In light of this history, it seems clear to the committee that to the extent that there is any doubt whether offering discounted fees to union members should be viewed as protected "cooperation" with the union, the interpretation should be chosen that will avoid any serious constitutional problem of conflict with the Supreme Court's decision in the United Transportation Union case. It is our conclusion therefore that an offer by the law firm to the union of discounted rates to union members for legal services is protected cooperation under DR 2-103(E). In so advising, however, we should not be understood as also advising that a payment of cash or other items of tangible value by the law firm to the union itself would also come under the same exemption. That would present a very different case.
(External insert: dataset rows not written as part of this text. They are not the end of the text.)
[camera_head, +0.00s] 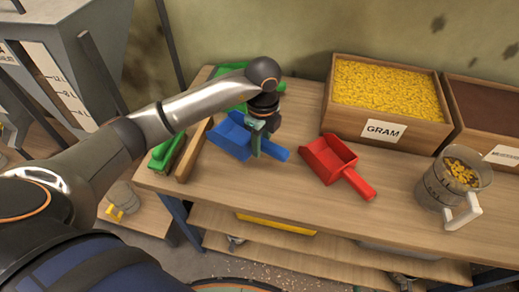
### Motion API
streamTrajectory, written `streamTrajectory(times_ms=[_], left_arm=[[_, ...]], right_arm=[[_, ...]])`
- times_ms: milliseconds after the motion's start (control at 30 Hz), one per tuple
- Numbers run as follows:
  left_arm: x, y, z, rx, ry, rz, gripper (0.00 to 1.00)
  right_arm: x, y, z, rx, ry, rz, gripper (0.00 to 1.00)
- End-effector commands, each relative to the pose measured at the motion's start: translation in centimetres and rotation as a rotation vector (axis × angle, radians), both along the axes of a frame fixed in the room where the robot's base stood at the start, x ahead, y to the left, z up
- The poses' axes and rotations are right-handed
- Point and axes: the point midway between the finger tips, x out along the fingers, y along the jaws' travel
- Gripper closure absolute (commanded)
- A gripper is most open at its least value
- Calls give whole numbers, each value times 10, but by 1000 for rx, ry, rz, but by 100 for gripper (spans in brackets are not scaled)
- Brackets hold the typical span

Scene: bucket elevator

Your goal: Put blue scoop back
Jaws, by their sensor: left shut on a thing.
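A blue scoop (229,139) is at the left part of the wooden table, its handle (279,153) pointing to the right. My left gripper (256,150) comes down over it from above and is shut on the scoop near its handle. The fingers hide part of the scoop, and I cannot tell whether it touches the table. My right gripper is not in view.
A red scoop (328,160) lies to the right on the table (290,200). Green items (165,152) are at the left. A crate of yellow grain (378,127) labelled GRAM stands behind, beside a brown-filled crate (490,148). A measuring jug (438,188) stands at right.

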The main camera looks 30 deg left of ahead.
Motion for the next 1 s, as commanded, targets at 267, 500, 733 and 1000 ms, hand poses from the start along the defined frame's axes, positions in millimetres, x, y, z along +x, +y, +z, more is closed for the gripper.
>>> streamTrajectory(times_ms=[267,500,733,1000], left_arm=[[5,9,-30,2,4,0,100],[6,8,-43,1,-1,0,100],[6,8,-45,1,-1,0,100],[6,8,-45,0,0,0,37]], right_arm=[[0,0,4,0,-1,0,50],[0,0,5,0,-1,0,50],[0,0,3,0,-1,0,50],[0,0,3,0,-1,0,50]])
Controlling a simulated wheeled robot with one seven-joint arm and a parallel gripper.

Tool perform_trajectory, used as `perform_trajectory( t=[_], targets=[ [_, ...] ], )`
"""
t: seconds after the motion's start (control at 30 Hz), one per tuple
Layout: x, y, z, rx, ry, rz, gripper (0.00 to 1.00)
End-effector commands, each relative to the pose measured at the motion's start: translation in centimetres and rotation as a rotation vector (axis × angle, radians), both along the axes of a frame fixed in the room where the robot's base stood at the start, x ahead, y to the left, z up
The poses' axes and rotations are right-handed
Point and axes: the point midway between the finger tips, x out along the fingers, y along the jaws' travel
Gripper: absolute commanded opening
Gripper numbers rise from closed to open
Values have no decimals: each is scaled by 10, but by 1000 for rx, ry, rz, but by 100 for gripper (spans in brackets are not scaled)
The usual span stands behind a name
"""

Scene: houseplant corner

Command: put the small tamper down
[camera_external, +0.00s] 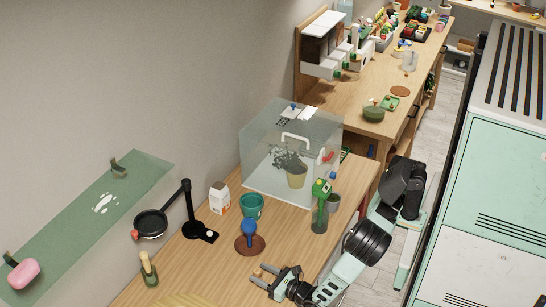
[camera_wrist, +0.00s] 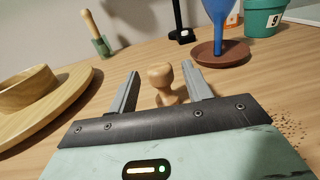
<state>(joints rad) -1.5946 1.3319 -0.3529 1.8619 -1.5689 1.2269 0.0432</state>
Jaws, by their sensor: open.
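The small tamper (camera_wrist: 161,78) is a pale wooden piece with a rounded knob on top. In the wrist view it stands upright on the wooden table, between and slightly beyond the finger ends. My gripper (camera_wrist: 162,72) is open, with one grey finger on each side of the tamper and visible gaps between. The tamper's lower part is partly hidden by the gripper's body. In the external view, the tamper (camera_external: 257,273) shows as a small wooden spot at the tips of my gripper (camera_external: 262,279), low over the table's front right part.
A blue funnel (camera_external: 249,231) stands on a brown saucer (camera_external: 240,247), with a teal pot (camera_external: 252,204) behind. A wooden round board (camera_wrist: 60,115) lies at left in the wrist view. A wood-handled tool in a green holder (camera_wrist: 102,45) stands beyond. Dark crumbs (camera_wrist: 287,130) lie at right.

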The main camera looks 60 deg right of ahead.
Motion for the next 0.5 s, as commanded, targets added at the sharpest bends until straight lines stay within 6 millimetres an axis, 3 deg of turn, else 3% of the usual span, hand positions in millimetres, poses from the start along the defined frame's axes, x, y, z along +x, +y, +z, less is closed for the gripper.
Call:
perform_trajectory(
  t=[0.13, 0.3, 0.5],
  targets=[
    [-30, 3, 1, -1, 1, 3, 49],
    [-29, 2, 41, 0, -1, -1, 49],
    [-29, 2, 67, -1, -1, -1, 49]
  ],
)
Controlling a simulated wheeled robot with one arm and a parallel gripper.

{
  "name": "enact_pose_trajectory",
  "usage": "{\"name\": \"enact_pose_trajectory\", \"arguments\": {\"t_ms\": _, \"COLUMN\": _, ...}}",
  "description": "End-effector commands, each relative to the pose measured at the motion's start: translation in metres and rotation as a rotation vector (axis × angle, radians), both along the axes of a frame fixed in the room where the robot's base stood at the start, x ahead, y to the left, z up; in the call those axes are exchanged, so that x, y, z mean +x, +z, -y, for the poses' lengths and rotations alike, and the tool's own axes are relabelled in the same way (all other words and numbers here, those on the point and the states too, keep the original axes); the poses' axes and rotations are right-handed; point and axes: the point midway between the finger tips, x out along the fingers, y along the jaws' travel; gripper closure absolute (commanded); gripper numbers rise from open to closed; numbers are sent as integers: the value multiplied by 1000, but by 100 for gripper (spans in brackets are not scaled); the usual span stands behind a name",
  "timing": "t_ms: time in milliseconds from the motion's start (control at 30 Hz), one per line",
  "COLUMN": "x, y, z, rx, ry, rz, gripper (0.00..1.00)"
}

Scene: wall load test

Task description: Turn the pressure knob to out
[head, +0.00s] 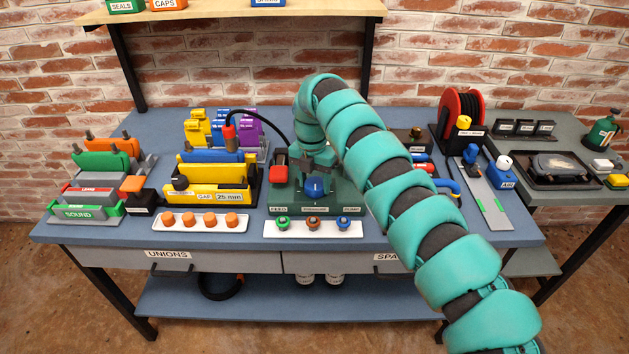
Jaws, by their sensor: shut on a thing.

The second part of the inquiry involves a proposal by the law firm that it would be available at the union hall once a month at no fee to answer general questions. In our Opinion 86-3 we advised that a law firm could provide an educational seminar to a mixed audience of clients and non-clients so long as neither the seminar brochure nor the presentation contained a recommendation that the firm be hired. The proposed sessions have the potential to go further than general education because they are general question sessions. We believed, however, that such sessions fall within the general encouragement to group legal services contained in the last sentence of DR 2-103(E). The law firm, however, is still governed by the prohibition of DR 2-103(D) and therefore any suggestion that the law firm handle the legal problems of any particular member must be initiated by the member and not the law firm.
1 This word appears to be a typographical error in the current rules. In former versions this word read "designed," and that word makes much more sense in the context of the definition.


Permission to publish granted by the Board of Delegates on March 22, 1988. As stated in the Rules of the Committee on Professional Ethics, this advice is that of a committee without official governmental status.